→ Exercise objective: Wherever a line holds the string "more", copy that line.

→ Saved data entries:

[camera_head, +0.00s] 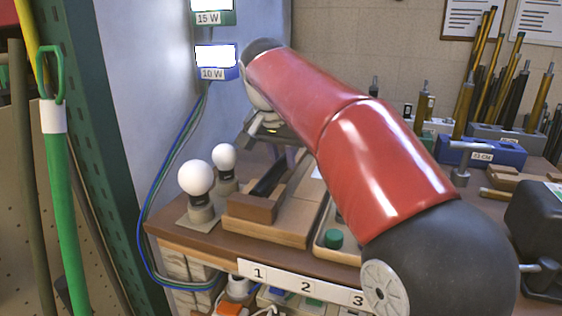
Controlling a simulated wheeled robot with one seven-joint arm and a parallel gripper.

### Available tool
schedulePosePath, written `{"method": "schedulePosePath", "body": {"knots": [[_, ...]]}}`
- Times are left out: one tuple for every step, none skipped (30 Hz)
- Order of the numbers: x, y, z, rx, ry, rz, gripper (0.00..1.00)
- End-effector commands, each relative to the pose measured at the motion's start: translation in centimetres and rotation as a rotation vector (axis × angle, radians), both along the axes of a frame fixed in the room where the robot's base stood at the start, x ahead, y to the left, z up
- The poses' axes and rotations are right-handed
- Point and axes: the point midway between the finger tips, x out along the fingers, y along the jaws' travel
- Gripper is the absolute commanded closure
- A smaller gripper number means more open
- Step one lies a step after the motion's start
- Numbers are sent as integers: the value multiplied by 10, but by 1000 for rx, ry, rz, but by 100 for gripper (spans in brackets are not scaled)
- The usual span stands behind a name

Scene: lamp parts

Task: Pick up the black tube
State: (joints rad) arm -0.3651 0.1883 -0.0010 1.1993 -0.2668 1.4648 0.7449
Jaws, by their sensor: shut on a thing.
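A black tube (269,179) lies slanted in a wooden holder (262,228) on the brown bench at the centre left. Its near end is by a darker wooden block, and its far end runs up toward my gripper (284,156). My gripper points down from the wrist at the tube's far end and is shut on the tube. The fingertips are small and partly in shadow, so the exact contact is hard to see. The tube still appears to be down in the holder.
Two white bulbs (196,178) on stands are left of the holder. A tray with a green cap (334,238) is to its right. Brass and black tubes stand in racks (487,152) at the right. A 10 W box (217,62) hangs on the wall.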

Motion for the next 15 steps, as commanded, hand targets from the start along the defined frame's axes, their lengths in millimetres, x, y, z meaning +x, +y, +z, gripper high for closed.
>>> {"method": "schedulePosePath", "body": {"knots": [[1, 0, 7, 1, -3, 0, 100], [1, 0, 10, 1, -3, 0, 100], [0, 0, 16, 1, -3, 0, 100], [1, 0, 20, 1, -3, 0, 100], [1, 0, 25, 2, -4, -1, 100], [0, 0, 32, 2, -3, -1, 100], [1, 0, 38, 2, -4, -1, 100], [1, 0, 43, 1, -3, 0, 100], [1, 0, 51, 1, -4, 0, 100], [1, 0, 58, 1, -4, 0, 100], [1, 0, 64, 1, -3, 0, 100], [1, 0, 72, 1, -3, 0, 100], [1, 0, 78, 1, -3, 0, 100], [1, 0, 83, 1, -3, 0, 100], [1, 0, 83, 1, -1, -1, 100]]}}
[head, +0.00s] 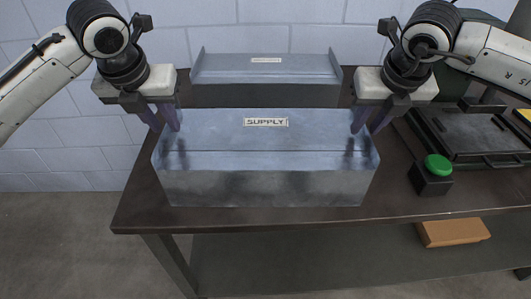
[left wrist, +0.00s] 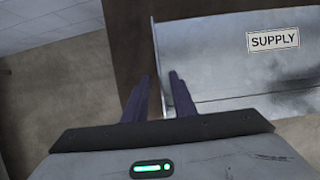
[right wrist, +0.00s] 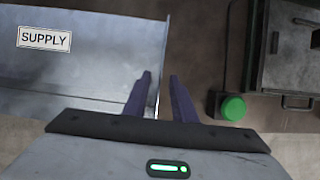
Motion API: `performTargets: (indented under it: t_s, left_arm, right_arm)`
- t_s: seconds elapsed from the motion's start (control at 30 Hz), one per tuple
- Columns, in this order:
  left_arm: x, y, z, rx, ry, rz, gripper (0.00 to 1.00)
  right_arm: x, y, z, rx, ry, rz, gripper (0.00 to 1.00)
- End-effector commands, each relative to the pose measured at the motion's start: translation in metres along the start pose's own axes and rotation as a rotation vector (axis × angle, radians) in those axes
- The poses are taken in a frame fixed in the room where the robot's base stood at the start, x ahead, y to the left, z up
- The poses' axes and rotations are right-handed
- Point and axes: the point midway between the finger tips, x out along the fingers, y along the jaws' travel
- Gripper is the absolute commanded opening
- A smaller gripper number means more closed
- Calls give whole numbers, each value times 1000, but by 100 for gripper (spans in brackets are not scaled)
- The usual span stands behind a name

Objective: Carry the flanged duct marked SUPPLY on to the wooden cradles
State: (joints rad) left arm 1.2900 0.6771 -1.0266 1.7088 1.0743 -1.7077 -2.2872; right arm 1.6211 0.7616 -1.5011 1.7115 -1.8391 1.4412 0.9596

→ The result:
- A smaller gripper number means more open
- A smaller gripper number means more closed

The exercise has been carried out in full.